Auch die Festlegung des Ortes der Messung muss in Händen der Behörde verbleiben. Der Ort der Messung muss der Sicherung des Verkehrs dienen und darf nicht aus fiskalischen Gründen ausgewählt werden. Bei alledem reicht die ständige Anwesenheit der Hilfspolizistin allein nicht aus. Sie muss jedenfalls so informiert sein, dass sie die einzelnen Messvorgänge überprüfen kann. Ausdrücklich dahinstehen lässt das Gericht die Frage, ob die Radarmessung nur unwesentlich in grundrechtlich geschützte Belange des Betroffenen eingreift.

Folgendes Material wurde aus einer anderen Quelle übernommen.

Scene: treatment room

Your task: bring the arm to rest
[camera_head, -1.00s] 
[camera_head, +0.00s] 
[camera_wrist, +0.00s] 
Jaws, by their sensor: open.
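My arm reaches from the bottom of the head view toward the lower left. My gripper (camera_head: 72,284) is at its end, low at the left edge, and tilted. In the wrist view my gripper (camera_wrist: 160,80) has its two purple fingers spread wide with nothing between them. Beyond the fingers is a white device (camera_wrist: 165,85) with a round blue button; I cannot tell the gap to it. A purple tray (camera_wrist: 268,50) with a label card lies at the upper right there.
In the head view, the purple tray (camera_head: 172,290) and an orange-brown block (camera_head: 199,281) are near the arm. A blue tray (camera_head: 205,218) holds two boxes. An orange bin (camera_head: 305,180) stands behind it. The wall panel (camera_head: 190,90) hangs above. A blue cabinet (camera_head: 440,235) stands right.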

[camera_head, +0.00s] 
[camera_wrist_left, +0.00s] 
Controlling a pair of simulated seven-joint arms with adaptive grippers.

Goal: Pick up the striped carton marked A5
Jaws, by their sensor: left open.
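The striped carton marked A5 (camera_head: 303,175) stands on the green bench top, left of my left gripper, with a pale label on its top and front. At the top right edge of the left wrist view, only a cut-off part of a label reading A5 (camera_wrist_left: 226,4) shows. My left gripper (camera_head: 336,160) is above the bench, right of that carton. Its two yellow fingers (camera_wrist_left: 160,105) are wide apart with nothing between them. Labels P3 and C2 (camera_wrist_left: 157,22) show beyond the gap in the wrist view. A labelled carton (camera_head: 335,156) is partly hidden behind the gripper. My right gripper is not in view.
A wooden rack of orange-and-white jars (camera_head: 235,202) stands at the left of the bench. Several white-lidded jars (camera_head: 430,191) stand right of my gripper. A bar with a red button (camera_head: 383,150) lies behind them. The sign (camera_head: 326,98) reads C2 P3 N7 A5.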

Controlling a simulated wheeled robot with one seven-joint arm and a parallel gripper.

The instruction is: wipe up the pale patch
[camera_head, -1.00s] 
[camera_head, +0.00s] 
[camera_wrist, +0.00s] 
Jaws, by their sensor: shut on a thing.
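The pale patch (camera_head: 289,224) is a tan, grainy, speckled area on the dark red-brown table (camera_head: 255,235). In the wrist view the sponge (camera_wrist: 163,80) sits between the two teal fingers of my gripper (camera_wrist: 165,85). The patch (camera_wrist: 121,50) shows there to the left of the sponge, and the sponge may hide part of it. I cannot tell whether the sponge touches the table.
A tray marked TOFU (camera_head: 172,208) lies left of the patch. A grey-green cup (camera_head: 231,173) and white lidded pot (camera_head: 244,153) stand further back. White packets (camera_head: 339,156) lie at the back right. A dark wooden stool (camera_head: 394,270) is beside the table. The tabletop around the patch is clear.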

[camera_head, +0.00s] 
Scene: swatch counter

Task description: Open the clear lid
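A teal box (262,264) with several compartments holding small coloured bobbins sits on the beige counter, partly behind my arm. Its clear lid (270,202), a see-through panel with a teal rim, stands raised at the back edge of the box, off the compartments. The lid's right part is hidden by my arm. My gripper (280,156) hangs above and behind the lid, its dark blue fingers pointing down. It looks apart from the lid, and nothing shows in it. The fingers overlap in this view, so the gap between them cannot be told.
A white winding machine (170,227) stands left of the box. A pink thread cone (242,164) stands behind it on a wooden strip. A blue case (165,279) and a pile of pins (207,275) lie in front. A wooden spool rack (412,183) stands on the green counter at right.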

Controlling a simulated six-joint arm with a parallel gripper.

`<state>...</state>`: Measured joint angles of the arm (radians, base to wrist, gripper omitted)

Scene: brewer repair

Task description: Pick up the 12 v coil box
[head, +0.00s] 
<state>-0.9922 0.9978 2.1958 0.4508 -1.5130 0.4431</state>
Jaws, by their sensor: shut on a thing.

Es kommt auch nicht darauf an, dass das Messergebnis ebenso auf ordnungsgemäßem Wege hätte sicher erlangt werden können.

 

Rz. 74

Ein Verwertungsverbot ist jedenfalls dann anzunehmen, wenn die Ordnungsbehörde willkürlich zu Lasten des Betroffenen gehandelt oder die Messung unter bewusster Missachtung der für sie geltenden Bestimmungen angeordnet hatte.[151] Im Übrigen ist bereits die Ausführung des Messvorgangs als dem Bereich hoheitlichen Handelns zugehörig angesehen worden, so dass die private Durchführung des Messvorgangs durch einen sachkundigen Bediensteten der Gemeinde überwacht werden muss.[152] Ein Verstoß gegen diesen Kernbereich hoheitlicher Geschwindigkeitsüberwachung führt nach Ansicht des AG Freising zu einem Verfahrenshindernis.

 

Rz. 75

Maßnahmen der Geschwindigkeitsüberwachung und der Ermittlung und Verfolgung der sich daraus ergebenden Verkehrsverstöße gehören zum Bereich der öffentlichen Sicherheit und damit zum Kern der originären Staatsaufgaben.[153] Diese Aufgaben im hoheitlichen Funktionsbereich sind nach Art. 33 Abs. 4 GG in der Regel Angehörigen des öffentlichen Dienstes vorbehalten, die in einem öffentlich-rechtlichen Dienst- und Treueverhältnis stehen.[154] Nach Ansicht des BayObLG ist eine Gemeinde mangels gesetzlicher Ermächtigung nicht befugt, eine private Firma mit der Messung, Registrierung und Dokumentation von Geschwindigkeitsverstößen zu beauftragen. Dies gilt auch, wenn die Gemeinde Ort, Zeit und Dauer der Messung bestimmt, die Auswertung der Messergebnisse selbst vornimmt und der für die Bedienung des Messgerätes bei der Privatfirma tätige Arbeitnehmer nur für die Zeit der Messung der Gemeinde als Leiharbeitnehmer zur Verfügung stand.[155] Allerdings sei damit nicht ohne weiteres ein Beweisverwertungsverbot gegeben.[156] Diese Erwägungen müssen in gleichem Umfang für die Beauftragung privater Firmen bei der Überwachung des ruhenden Verkehrs gelten, da die Tätigkeit von Privaten zur Verfolgung von Parkverstößen sich nicht nur auf eine generelle, d.h. allgemein Gefahren abwehrende Verkehrsüberwachung beschränkt, sondern bereits individuellen Eingriffscharakter besitzt und damit den Beginn staatlicher Verfolgung darstellt.[157]

 

Rz. 76

Nach Ansicht des KG[158] unterliegt die Sachverhaltsaufnahme bei der Überwachung des ruhenden Verkehrs durch private Unternehmen einem Beweiserhebungs- und daraus folgend einem Beweisverwertungsverbot. Eine an sich rechtswidrige Beweiserhebung kann auch durch die Überlegung, dass die Strafverfolgungsorgane bei rechtmäßigem Vorgehen dasselbe Beweisergebnis hätten erlangen können, jedenfalls dann nicht legitimiert werden, wenn sich die rechtswidrige Beweiserhebung im Einzelfall als bewusste oder jedenfalls grob fahrlä...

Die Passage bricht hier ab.